30ml + 30ml butter 1 clove garlic, minced 6 onions, halved horizontally 100ml sugar 60ml water 30ml balsamic vinegar 5ml thyme leaves 5ml salt 1 x 400g roll Today puff pastry
Preheat your oven to 200℃. Put a wide-bottomed pan on medium-high heat and add 30ml butter to melt. Add the garlic and onion halves cut-side down. Cook the onions until they have caramelised and softened slightly (about 10 minutes). Gently remove the onions from the pan and set aside. Add the sugar and water to an ovenproof pan over medium heat. Cook, swirling constantly, until the sugar dissolves – DO NOT stir! Turn the heat up to high and cook undisturbed (no stirring!) for 5 minutes or until it turns to a golden caramel – this happens instantly!! Remove from the heat and add the balsamic, thyme, salt and 30ml butter. Return to the boil and swirl to combine. Arrange the onions cut-side down, trying to fit in as many halves as you can.

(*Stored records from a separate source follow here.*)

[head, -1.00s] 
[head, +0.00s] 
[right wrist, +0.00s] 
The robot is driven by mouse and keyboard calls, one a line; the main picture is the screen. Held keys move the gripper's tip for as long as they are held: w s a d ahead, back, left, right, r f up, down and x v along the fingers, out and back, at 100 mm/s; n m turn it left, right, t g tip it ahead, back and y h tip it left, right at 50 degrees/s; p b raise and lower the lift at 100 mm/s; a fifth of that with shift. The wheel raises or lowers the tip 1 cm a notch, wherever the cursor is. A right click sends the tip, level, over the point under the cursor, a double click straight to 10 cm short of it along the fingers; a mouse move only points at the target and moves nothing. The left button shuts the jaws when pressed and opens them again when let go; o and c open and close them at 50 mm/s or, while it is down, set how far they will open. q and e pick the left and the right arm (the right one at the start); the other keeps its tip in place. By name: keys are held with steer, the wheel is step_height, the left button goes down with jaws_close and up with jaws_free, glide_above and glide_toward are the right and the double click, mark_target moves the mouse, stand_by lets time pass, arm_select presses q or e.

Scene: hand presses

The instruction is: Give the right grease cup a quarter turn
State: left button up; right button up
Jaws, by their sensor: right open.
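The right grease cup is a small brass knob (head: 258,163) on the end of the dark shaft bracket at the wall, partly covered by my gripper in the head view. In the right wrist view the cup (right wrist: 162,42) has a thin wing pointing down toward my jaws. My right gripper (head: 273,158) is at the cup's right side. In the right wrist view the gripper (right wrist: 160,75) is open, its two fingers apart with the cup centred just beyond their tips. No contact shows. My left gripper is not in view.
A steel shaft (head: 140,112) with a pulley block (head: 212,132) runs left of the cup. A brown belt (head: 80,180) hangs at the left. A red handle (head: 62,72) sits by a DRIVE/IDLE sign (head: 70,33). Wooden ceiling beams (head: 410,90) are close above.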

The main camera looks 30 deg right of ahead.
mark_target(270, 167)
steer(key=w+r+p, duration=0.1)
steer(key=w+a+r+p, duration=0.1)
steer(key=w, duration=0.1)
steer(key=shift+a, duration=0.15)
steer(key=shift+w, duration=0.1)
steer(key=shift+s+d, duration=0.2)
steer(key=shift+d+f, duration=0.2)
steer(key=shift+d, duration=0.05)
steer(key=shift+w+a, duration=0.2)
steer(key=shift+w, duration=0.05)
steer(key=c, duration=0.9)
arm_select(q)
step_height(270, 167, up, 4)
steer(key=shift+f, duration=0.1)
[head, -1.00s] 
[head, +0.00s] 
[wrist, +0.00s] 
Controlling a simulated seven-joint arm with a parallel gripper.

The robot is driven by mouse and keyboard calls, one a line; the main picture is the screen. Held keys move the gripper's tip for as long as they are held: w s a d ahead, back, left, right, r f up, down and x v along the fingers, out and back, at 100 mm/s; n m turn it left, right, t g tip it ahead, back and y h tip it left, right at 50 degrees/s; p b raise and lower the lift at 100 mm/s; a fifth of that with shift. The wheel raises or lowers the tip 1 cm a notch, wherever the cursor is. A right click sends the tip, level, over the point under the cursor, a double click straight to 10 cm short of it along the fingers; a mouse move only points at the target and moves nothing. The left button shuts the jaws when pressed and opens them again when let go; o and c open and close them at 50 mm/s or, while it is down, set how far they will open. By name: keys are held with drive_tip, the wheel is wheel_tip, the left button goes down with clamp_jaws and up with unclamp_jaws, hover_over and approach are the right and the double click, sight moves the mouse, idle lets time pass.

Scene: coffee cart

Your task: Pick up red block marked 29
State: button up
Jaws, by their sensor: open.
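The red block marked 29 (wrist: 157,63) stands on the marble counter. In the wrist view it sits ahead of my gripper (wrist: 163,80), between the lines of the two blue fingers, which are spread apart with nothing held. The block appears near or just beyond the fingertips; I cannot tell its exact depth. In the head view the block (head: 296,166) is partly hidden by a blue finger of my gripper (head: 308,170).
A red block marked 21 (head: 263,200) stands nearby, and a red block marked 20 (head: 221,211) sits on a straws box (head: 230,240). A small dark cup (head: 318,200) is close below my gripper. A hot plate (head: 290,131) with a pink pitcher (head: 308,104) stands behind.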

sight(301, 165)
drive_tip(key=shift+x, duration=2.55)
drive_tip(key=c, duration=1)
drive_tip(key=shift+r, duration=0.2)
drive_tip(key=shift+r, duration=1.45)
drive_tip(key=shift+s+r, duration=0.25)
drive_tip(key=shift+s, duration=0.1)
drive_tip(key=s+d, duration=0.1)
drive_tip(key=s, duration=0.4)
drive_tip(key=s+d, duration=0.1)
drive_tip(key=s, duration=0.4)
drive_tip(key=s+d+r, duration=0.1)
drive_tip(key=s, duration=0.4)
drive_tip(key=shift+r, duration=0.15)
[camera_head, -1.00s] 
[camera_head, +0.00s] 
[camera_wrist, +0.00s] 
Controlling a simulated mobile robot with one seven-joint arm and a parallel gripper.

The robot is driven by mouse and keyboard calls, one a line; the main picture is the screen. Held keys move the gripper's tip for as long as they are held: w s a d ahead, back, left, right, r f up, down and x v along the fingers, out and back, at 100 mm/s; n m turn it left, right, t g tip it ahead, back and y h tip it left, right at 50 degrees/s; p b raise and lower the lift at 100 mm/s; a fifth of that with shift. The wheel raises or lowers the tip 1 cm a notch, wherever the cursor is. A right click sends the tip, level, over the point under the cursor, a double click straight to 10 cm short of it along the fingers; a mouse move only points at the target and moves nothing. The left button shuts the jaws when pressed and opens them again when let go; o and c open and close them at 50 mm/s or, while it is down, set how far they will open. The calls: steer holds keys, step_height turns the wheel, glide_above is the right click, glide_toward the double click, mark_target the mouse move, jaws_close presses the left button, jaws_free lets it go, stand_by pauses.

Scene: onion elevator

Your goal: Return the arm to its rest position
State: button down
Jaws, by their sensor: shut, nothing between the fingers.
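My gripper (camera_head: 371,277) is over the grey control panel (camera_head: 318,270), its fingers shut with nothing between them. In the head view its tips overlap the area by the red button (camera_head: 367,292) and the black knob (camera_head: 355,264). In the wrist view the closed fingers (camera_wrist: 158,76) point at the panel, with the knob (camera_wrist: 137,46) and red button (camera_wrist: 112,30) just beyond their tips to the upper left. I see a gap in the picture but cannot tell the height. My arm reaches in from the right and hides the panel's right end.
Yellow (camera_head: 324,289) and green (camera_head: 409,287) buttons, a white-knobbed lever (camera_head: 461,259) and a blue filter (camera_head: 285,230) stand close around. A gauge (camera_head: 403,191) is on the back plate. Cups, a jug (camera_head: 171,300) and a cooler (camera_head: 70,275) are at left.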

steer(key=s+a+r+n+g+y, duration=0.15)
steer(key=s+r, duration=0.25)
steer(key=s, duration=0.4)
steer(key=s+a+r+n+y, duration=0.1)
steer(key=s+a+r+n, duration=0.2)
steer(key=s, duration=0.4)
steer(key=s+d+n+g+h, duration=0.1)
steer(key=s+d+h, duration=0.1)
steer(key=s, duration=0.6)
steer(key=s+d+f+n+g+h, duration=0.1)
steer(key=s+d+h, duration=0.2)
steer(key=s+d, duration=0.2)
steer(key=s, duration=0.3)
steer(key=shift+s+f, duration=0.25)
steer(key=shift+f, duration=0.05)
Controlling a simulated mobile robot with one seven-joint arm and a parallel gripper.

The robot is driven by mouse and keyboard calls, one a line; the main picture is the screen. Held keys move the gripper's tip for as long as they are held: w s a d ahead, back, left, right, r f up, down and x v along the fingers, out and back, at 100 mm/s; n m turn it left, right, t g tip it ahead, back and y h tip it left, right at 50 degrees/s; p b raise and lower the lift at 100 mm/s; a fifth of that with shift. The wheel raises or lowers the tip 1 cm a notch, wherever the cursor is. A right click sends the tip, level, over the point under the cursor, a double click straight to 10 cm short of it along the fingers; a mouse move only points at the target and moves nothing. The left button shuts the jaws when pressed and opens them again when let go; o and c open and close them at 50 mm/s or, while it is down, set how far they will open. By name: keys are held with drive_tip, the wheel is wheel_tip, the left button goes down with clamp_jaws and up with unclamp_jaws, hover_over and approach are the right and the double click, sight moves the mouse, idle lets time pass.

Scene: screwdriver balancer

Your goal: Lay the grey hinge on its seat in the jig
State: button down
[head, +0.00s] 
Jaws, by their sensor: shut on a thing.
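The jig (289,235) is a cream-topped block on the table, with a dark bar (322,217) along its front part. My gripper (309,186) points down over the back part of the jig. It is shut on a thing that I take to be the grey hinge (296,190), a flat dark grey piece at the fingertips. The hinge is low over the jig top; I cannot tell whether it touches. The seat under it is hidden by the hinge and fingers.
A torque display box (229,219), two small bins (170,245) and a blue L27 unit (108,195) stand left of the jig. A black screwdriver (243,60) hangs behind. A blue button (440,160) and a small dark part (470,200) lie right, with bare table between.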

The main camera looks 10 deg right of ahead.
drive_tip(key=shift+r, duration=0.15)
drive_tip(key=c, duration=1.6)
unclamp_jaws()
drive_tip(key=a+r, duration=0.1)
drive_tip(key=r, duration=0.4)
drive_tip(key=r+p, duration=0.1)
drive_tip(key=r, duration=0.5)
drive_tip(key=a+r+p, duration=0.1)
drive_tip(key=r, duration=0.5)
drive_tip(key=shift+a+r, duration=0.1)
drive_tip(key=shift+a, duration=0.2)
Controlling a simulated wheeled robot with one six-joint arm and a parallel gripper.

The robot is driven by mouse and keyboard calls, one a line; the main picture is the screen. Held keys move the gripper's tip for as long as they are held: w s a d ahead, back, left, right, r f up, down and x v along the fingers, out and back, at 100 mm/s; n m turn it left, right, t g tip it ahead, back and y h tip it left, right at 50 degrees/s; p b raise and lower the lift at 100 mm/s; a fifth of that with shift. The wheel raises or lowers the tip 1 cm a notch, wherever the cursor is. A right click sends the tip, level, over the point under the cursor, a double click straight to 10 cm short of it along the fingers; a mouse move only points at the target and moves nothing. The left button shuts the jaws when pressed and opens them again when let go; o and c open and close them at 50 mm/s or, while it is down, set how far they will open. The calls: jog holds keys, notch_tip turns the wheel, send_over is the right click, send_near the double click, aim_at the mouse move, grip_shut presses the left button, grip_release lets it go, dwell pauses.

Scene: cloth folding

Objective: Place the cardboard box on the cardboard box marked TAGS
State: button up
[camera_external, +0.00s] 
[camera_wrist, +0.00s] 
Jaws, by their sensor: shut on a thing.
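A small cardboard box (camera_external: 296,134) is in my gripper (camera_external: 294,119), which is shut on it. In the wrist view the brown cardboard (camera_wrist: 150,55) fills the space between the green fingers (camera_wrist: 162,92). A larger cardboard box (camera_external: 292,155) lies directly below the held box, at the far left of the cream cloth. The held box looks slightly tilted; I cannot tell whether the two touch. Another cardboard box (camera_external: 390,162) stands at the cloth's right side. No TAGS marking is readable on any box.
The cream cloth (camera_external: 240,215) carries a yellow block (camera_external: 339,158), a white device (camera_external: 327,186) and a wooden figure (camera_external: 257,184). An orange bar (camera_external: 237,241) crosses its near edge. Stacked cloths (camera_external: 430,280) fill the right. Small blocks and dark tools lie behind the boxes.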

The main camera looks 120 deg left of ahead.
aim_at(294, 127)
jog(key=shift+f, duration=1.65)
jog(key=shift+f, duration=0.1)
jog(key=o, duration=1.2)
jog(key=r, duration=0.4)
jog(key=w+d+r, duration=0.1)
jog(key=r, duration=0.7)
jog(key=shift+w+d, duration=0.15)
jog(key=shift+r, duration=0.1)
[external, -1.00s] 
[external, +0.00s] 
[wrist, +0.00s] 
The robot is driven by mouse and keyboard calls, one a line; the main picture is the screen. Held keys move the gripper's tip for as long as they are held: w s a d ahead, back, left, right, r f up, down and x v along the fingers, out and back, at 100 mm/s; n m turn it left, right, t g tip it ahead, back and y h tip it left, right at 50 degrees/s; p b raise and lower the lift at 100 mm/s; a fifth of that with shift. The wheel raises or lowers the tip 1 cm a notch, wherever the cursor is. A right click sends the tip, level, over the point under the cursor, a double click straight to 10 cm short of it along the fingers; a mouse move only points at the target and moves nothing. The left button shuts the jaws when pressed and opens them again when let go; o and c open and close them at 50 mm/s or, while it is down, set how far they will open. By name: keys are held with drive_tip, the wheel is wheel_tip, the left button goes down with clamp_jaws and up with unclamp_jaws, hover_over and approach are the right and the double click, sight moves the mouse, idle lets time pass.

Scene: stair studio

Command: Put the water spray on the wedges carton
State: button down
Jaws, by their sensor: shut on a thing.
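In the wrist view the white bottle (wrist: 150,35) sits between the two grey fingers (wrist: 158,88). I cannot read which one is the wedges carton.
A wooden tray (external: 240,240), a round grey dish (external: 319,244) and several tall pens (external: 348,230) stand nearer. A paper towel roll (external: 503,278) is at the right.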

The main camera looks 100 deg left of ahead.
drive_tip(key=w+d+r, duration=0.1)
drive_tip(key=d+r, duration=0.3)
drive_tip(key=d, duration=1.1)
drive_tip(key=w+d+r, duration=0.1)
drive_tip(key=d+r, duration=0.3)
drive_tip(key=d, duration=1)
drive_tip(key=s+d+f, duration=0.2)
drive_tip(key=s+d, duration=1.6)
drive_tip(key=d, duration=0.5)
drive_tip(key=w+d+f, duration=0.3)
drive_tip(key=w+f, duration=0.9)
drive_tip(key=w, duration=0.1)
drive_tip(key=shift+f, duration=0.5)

Place the puff pastry on a lightly floured work surface and roll it slightly wider. Now cut a circle that is 1cm larger than the diameter of your pan. Place the pastry circle on top of the onions and tuck in the edges so that it forms a “basket” for the onions. Cut a very small hole in the centre of the pastry and bake in the oven for 30 minutes. Remove from the oven and cover with aluminium foil to prevent burning. Return to the oven and bake for another 20 minutes until the pastry is cooked through. Remove the tart from the oven and leave to stand for 10 minutes. Place a flat plate/wooden board over the pan and carefully invert the tart. Season with salt and pepper to serve.